Icon writing has become my spiritual rule of life. For centuries, monks and nuns have been living by a “rule” or discipline. The goal is to move beyond one’s self and to center one’s life in God. Monastic rules are typically disciplines of the body and soul such as prayer, fasting, and almsgiving, which assist one to encounter God.
Iconography is my spiritual rule of life because it has been a path for me to encounter the incarnate God. Although I do pray and fast while writing an icon, the rule of life that I follow is much more than these practices. Each time I pick up a paintbrush to write an icon, I take one step further on the ascent to meet God. As I ascend, God descends to meet me. The story of the transfiguration of Christ is an event that prefigures the life of iconographers. As Christ ascended Mount Tabor to become transfigured by the light of God, so the light of God, as I write an icon, also can transfigure me. I am always painting in my mind and my heart. The image of God is with me through each day and night.
When I write an icon, I seek to transfigure the material medium (gessoed board, pigments, gold leaf) into the spiritual, with the hope that through the grace of God my own soul will be similarly transfigured. The glory of God and his Uncreated Light is revealed through the application of gold and light. As I paint an icon, I, too, reenact Creation, moving from nothingness and darkness to holy creation and light. This spiritual discipline and practice has been an epiphany for me. Iconography has revealed to me a God who is beyond language and text, and beyond rational knowing and understanding. It has opened a window to the mysterious ever-present incarnate God.
Colleen Burlingham is a PTS graduate. She earned her M.A. in 1985 and her M.Div. in 1989.
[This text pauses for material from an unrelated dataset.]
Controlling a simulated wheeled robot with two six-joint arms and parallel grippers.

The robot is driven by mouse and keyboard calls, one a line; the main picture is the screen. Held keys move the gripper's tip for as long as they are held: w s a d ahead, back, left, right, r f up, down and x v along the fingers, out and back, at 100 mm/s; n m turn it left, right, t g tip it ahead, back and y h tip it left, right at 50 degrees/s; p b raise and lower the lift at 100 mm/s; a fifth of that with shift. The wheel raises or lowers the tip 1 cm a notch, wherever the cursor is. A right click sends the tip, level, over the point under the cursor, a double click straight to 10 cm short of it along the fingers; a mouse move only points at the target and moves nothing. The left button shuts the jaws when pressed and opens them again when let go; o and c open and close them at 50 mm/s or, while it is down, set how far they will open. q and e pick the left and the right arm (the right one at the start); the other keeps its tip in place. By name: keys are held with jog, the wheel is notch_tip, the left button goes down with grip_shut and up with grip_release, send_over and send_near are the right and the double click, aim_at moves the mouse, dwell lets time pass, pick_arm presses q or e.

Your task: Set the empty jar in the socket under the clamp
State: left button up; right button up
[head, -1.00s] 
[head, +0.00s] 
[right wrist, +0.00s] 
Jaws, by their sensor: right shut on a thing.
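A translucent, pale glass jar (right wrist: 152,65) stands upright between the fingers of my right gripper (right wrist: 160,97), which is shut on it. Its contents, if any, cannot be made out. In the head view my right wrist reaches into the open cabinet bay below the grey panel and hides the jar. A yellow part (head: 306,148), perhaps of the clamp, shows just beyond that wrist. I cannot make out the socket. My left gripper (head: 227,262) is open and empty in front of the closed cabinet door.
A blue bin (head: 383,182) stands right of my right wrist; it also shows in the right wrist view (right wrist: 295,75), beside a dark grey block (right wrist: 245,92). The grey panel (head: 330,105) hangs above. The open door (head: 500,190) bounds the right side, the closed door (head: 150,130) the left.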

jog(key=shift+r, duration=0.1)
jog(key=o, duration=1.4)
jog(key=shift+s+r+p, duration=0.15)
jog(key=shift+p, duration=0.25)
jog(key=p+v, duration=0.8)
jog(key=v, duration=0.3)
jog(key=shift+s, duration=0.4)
Icon Painting as Performance Art
On March 2, 2007, as part of the opening night for Princeton Seminary’s Erdman Art Gallery exhibition “In the Image and Likeness: Icons by Students and Masters of the Prosopon School of Iconology,” Gordon Graham, PTS’s Henry Luce III Professor of Philosophy and the Arts, gave a lecture titled “Icon Painting as Performance Art.”
Graham began by contrasting images of the Madonna and Child in Western painting with icons of the Mother of God. The development of the use of light and shadow, naturalism and abstraction, could clearly be seen in the paintings from Western art throughout the centuries. By contrast, the icons were apparently the same over the centuries, deliberately copied again and again. The idea that a “copy” of a masterpiece of Western art would render the piece valueless is not so for icons. What is it about the iconic image that gives value to it, if not the idea that it is an original piece of artwork?
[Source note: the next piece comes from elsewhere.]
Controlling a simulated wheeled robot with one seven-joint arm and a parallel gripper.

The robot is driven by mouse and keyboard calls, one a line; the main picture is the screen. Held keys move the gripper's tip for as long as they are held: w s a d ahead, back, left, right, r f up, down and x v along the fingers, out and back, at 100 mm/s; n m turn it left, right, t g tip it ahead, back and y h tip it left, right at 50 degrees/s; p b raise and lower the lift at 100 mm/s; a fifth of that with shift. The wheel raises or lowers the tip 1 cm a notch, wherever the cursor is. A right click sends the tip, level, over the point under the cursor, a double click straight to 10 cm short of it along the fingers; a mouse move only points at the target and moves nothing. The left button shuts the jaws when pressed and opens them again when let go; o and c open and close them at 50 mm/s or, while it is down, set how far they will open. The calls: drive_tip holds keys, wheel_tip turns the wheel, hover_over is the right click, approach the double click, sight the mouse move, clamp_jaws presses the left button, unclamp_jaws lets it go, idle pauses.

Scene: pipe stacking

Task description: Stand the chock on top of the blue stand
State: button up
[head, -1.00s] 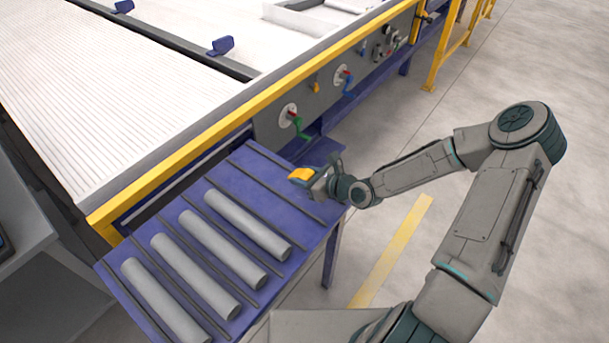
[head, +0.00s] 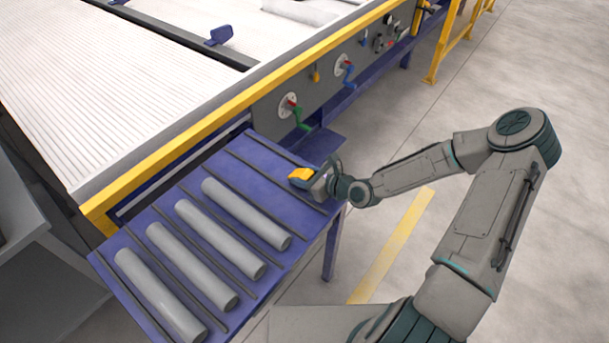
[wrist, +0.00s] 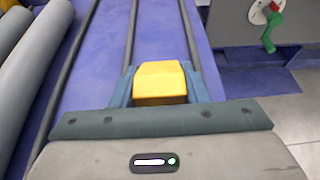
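The yellow chock (head: 301,174) is between the fingers of my gripper (head: 313,180), over the right end of the blue stand (head: 255,178). In the wrist view the chock (wrist: 160,82) sits snugly between the two blue-grey fingers, with its yellow top showing and its lower part hidden. My gripper is shut on it. The blue stand (wrist: 160,35) lies beneath, with dark ridges running along it. I cannot tell whether the chock touches the stand's top or hangs just above it.
Several grey pipes (head: 246,214) lie between the dark ridges on the stand, left of my gripper. The surface around the chock is free of pipes. A large machine with a yellow rail (head: 200,122) and a green-handled crank (head: 297,112) stands behind the stand.

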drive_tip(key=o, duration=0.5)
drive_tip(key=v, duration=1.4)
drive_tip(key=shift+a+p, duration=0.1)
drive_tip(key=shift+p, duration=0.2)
In an effort to understand the meaning of icons, Graham compared the Kantian aesthetic with the Nietzschian. For Kant, art’s purpose is to reflect beauty, which then moves the viewer toward contemplation. Kant sets up a diptych between the spectator and the artwork; art for art’s sake. The artist/creator does not enter into this arrangement. In contrast, Nietzsche sets up a triptych; the artist is a link between the spectator and the artwork.
Graham argues in favor of the Nietzschian aesthetic for understanding icons, which contends that art falls on the side of the Dionysian principle as opposed to the Apollinarian. This principle is action-oriented, and it is the engagement and the act of creating, in this case by the iconographer, that makes the icon different from paintings in Western art. Icons are a “performance art,” that is, they engage the iconographer in the act of creating, which gives icons meaning.
It follows then that it does not matter whether there are hundreds of icons of the Mother of God, nor does it matter that we are seeing an icon executed by the hand of a master or a pupil. What gives the icon its meaning is the act of engagement on the part of the artist.